- [AIM OF THE TASK]
Without omitting anything, return the records precisely as given.
*** RECORD EXTRACTS ***
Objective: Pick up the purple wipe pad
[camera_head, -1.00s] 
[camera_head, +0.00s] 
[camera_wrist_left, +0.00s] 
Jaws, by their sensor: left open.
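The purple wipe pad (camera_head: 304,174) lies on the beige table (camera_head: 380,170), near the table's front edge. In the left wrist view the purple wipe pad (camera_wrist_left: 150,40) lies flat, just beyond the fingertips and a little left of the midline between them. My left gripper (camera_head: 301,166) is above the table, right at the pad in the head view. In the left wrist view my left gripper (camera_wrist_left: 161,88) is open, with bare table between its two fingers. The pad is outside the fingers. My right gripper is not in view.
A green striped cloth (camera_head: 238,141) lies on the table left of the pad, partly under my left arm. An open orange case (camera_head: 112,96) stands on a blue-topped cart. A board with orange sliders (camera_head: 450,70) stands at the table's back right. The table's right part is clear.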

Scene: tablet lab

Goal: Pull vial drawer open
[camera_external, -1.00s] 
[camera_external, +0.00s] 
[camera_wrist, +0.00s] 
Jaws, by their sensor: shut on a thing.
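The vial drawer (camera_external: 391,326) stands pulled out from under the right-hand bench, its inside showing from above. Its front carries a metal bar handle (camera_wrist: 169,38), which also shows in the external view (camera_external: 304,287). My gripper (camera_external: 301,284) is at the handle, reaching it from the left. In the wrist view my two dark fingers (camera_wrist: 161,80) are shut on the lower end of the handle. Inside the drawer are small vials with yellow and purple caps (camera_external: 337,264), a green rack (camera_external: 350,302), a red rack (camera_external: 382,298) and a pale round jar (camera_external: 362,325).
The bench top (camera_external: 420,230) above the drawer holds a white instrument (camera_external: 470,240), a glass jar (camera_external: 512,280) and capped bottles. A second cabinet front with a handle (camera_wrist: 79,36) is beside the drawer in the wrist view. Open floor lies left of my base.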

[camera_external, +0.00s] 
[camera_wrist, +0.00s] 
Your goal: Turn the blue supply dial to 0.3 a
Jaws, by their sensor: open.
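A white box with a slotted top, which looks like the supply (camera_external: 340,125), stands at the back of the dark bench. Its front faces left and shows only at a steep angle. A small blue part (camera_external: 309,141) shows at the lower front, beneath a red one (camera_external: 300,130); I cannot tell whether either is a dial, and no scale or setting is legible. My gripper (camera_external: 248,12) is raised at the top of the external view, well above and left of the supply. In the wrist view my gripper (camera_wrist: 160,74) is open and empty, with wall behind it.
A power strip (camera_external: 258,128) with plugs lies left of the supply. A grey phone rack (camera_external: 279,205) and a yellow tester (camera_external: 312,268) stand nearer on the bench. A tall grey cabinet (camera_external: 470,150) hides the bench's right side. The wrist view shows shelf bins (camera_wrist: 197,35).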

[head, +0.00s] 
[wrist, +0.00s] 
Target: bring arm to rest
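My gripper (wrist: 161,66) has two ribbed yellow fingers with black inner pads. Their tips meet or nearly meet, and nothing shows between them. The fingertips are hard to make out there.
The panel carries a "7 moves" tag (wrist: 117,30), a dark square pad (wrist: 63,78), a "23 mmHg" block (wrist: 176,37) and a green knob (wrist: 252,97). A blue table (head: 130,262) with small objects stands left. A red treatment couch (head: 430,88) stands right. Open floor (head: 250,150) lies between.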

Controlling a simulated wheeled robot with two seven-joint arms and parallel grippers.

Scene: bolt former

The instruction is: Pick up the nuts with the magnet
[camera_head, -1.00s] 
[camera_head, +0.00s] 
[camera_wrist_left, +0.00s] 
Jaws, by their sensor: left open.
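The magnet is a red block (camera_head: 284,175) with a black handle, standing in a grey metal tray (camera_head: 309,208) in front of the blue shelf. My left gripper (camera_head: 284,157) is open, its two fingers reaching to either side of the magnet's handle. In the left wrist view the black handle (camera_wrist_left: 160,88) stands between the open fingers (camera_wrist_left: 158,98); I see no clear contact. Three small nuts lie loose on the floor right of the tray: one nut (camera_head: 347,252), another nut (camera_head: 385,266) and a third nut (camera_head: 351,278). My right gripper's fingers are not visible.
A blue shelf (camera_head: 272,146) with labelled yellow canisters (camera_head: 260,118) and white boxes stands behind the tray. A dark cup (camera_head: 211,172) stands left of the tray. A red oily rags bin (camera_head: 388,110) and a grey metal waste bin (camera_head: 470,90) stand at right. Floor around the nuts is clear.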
***
- [SOLUTION TO THE PROBLEM]
Objective: Pick up the purple wipe pad
[camera_head, -1.00s] 
[camera_head, +0.00s] 
[camera_wrist_left, +0.00s] 
Jaws, by their sensor: left open.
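The purple wipe pad (camera_head: 304,174) lies on the beige table (camera_head: 380,170), near the table's front edge. In the left wrist view the purple wipe pad (camera_wrist_left: 150,40) lies flat, just beyond the fingertips and a little left of the midline between them. My left gripper (camera_head: 301,166) is above the table, right at the pad in the head view. In the left wrist view my left gripper (camera_wrist_left: 161,88) is open, with bare table between its two fingers. The pad is outside the fingers. My right gripper is not in view.
A green striped cloth (camera_head: 238,141) lies on the table left of the pad, partly under my left arm. An open orange case (camera_head: 112,96) stands on a blue-topped cart. A board with orange sliders (camera_head: 450,70) stands at the table's back right. The table's right part is clear.

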Scene: tablet lab

Goal: Pull vial drawer open
[camera_external, -1.00s] 
[camera_external, +0.00s] 
[camera_wrist, +0.00s] 
Jaws, by their sensor: shut on a thing.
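The vial drawer (camera_external: 391,326) stands pulled out from under the right-hand bench, its inside showing from above. Its front carries a metal bar handle (camera_wrist: 169,38), which also shows in the external view (camera_external: 304,287). My gripper (camera_external: 301,284) is at the handle, reaching it from the left. In the wrist view my two dark fingers (camera_wrist: 161,80) are shut on the lower end of the handle. Inside the drawer are small vials with yellow and purple caps (camera_external: 337,264), a green rack (camera_external: 350,302), a red rack (camera_external: 382,298) and a pale round jar (camera_external: 362,325).
The bench top (camera_external: 420,230) above the drawer holds a white instrument (camera_external: 470,240), a glass jar (camera_external: 512,280) and capped bottles. A second cabinet front with a handle (camera_wrist: 79,36) is beside the drawer in the wrist view. Open floor lies left of my base.

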[camera_external, +0.00s] 
[camera_wrist, +0.00s] 
Your goal: Turn the blue supply dial to 0.3 a
Jaws, by their sensor: open.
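A white box with a slotted top, which looks like the supply (camera_external: 340,125), stands at the back of the dark bench. Its front faces left and shows only at a steep angle. A small blue part (camera_external: 309,141) shows at the lower front, beneath a red one (camera_external: 300,130); I cannot tell whether either is a dial, and no scale or setting is legible. My gripper (camera_external: 248,12) is raised at the top of the external view, well above and left of the supply. In the wrist view my gripper (camera_wrist: 160,74) is open and empty, with wall behind it.
A power strip (camera_external: 258,128) with plugs lies left of the supply. A grey phone rack (camera_external: 279,205) and a yellow tester (camera_external: 312,268) stand nearer on the bench. A tall grey cabinet (camera_external: 470,150) hides the bench's right side. The wrist view shows shelf bins (camera_wrist: 197,35).

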[head, +0.00s] 
[wrist, +0.00s] 
Target: bring arm to rest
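My gripper (wrist: 161,66) has two ribbed yellow fingers with black inner pads. Their tips meet or nearly meet, and nothing shows between them. The fingertips are hard to make out there.
The panel carries a "7 moves" tag (wrist: 117,30), a dark square pad (wrist: 63,78), a "23 mmHg" block (wrist: 176,37) and a green knob (wrist: 252,97). A blue table (head: 130,262) with small objects stands left. A red treatment couch (head: 430,88) stands right. Open floor (head: 250,150) lies between.

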Controlling a simulated wheeled robot with two seven-joint arms and parallel grippers.

Scene: bolt former

The instruction is: Pick up the nuts with the magnet
[camera_head, -1.00s] 
[camera_head, +0.00s] 
[camera_wrist_left, +0.00s] 
Jaws, by their sensor: left open.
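The magnet is a red block (camera_head: 284,175) with a black handle, standing in a grey metal tray (camera_head: 309,208) in front of the blue shelf. My left gripper (camera_head: 284,157) is open, its two fingers reaching to either side of the magnet's handle. In the left wrist view the black handle (camera_wrist_left: 160,88) stands between the open fingers (camera_wrist_left: 158,98); I see no clear contact. Three small nuts lie loose on the floor right of the tray: one nut (camera_head: 347,252), another nut (camera_head: 385,266) and a third nut (camera_head: 351,278). My right gripper's fingers are not visible.
A blue shelf (camera_head: 272,146) with labelled yellow canisters (camera_head: 260,118) and white boxes stands behind the tray. A dark cup (camera_head: 211,172) stands left of the tray. A red oily rags bin (camera_head: 388,110) and a grey metal waste bin (camera_head: 470,90) stand at right. Floor around the nuts is clear.

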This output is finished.